Intel's tinkering with the firmware in the Marvell controller to give better sequential read/write performance is the reason why its 510 series just comes out on top in the ATTO tests, while the two drives are close to each other throughout the rest of the tests.

This is hardly surprising when they're both using 34mm NAND technology.

The Plextor drive uses eight 16GB Toshiba TH58TVG7D2FBA89NAND chips, while both use 128MB of cache (Hynix 1333MHz DDR3 chip in the Plextor PX-128M2S) to help improve the drives performance when it comes to handling small files.

There are four pads glued to the inside bottom of the case to protect the memory chips from shock.

The proof of how well they work and how tough SSDs are in general is that we accidentally dropped the drive from quite a height, but any initial fear of any damage was waylaid when we plugged the drive in and off it went without any fuss. Try doing that with a mechanical drive.

Not only does the PX-128M2S support dynamic wear leveling, it also supports both the Windows 7 TRIM command and Plextor's own Instant Restore technology, both of which help to maintain the drive's performance even after prolonged use.

We liked

Plextor's second generation 128GB SSD performs well and is priced pretty competitively. Even more so when you realise that Plextor has bundled in a copy of Acronis True Image imaging software, which doesn't come cheap.

We disliked

While we liked the inclusion of the Acronis software, we found the lack of any mounting kit for the drive irksome.

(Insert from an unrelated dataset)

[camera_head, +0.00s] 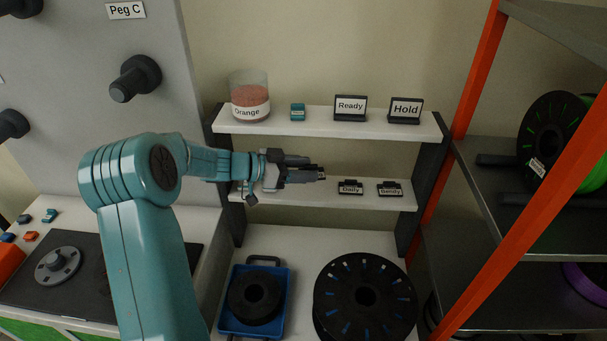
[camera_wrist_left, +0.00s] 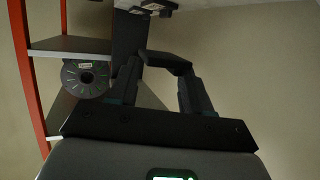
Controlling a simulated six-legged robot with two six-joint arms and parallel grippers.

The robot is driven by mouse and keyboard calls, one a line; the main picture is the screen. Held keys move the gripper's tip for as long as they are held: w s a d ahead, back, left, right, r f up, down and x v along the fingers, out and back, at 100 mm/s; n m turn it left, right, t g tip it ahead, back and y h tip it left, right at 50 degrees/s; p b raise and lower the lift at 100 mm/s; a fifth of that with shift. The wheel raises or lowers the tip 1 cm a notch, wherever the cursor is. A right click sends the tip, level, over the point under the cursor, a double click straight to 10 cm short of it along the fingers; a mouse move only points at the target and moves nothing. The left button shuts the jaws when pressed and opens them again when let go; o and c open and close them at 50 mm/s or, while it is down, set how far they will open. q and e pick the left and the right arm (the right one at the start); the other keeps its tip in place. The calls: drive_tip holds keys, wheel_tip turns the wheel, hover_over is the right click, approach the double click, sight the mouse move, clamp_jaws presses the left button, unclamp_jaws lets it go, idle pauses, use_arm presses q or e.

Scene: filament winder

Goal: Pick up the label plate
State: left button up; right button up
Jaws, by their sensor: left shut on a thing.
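My left gripper (camera_head: 312,174) reaches in from the left, over the lower wall shelf. It is shut on a small dark thing, which I take to be the label plate; in the left wrist view this dark plate (camera_wrist_left: 166,62) sits between the fingertips. Its face and any text are hidden. Other dark label plates stand on the shelves: "Ready" (camera_head: 350,107) and "Hold" (camera_head: 405,109) on the upper one, "Daily" (camera_head: 350,188) and one with small text (camera_head: 390,189) on the lower one. My right gripper is not in view.
An "Orange" jar (camera_head: 250,97) and a small teal block (camera_head: 298,112) stand on the upper shelf (camera_head: 330,124). Below are a blue tray (camera_head: 284,305) and a large black spool (camera_head: 364,297). An orange-framed rack (camera_head: 475,70) rises at right, and a peg panel (camera_head: 80,90) at left.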

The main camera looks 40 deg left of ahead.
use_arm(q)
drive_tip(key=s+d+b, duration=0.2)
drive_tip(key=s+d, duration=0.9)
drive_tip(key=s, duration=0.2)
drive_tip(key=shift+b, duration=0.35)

It's fine if you have an SSD already, but for people wanting to migrate for the first time it means paying out more dosh to get a mounting kit for it.

In an ideal world, both would be great, but we reckon most people would rather have the mounting hardware than the software.

Final verdict

While Plextor's second generation of drives are a good step up from the first family of drives, with the next generation of SandForce drives just around the corner, the timing of its release won't help it in an already highly competitive market.